### DATA EXCERPT
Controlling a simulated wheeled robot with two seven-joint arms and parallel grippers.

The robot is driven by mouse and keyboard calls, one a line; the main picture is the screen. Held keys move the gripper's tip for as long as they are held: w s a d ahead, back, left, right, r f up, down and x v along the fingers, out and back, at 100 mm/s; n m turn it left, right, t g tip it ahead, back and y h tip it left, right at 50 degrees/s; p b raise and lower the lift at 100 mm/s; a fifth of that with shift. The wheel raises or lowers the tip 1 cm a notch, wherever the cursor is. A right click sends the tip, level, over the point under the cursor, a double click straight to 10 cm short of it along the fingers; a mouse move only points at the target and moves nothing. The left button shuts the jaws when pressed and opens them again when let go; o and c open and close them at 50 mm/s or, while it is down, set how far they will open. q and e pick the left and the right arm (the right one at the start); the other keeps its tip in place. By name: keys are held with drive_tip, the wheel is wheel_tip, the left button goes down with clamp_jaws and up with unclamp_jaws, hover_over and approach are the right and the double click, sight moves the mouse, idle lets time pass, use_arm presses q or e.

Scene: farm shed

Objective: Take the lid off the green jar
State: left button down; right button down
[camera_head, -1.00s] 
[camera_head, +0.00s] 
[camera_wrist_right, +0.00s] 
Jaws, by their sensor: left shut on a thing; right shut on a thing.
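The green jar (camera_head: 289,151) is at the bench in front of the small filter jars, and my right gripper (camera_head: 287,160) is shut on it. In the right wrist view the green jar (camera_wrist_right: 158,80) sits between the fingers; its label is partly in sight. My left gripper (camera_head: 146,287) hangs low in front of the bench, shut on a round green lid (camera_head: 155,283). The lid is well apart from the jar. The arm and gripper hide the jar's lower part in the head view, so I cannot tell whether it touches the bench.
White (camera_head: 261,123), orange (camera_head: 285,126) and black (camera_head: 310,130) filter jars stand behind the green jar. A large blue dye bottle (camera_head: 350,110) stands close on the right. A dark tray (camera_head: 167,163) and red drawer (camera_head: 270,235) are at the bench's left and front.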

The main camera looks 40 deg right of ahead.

### TASK INSTRUCTIONS
Exactly reproduce the material above.

### RESULT OF THIS EXERCISE
Controlling a simulated wheeled robot with two seven-joint arms and parallel grippers.

The robot is driven by mouse and keyboard calls, one a line; the main picture is the screen. Held keys move the gripper's tip for as long as they are held: w s a d ahead, back, left, right, r f up, down and x v along the fingers, out and back, at 100 mm/s; n m turn it left, right, t g tip it ahead, back and y h tip it left, right at 50 degrees/s; p b raise and lower the lift at 100 mm/s; a fifth of that with shift. The wheel raises or lowers the tip 1 cm a notch, wherever the cursor is. A right click sends the tip, level, over the point under the cursor, a double click straight to 10 cm short of it along the fingers; a mouse move only points at the target and moves nothing. The left button shuts the jaws when pressed and opens them again when let go; o and c open and close them at 50 mm/s or, while it is down, set how far they will open. q and e pick the left and the right arm (the right one at the start); the other keeps its tip in place. By name: keys are held with drive_tip, the wheel is wheel_tip, the left button goes down with clamp_jaws and up with unclamp_jaws, hover_over and approach are the right and the double click, sight moves the mouse, idle lets time pass, use_arm presses q or e.

Scene: farm shed

Objective: Take the lid off the green jar
State: left button down; right button down
[camera_head, -1.00s] 
[camera_head, +0.00s] 
[camera_wrist_right, +0.00s] 
Jaws, by their sensor: left shut on a thing; right shut on a thing.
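The green jar (camera_head: 289,151) is at the bench in front of the small filter jars, and my right gripper (camera_head: 287,160) is shut on it. In the right wrist view the green jar (camera_wrist_right: 158,80) sits between the fingers; its label is partly in sight. My left gripper (camera_head: 146,287) hangs low in front of the bench, shut on a round green lid (camera_head: 155,283). The lid is well apart from the jar. The arm and gripper hide the jar's lower part in the head view, so I cannot tell whether it touches the bench.
White (camera_head: 261,123), orange (camera_head: 285,126) and black (camera_head: 310,130) filter jars stand behind the green jar. A large blue dye bottle (camera_head: 350,110) stands close on the right. A dark tray (camera_head: 167,163) and red drawer (camera_head: 270,235) are at the bench's left and front.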

The main camera looks 40 deg right of ahead.

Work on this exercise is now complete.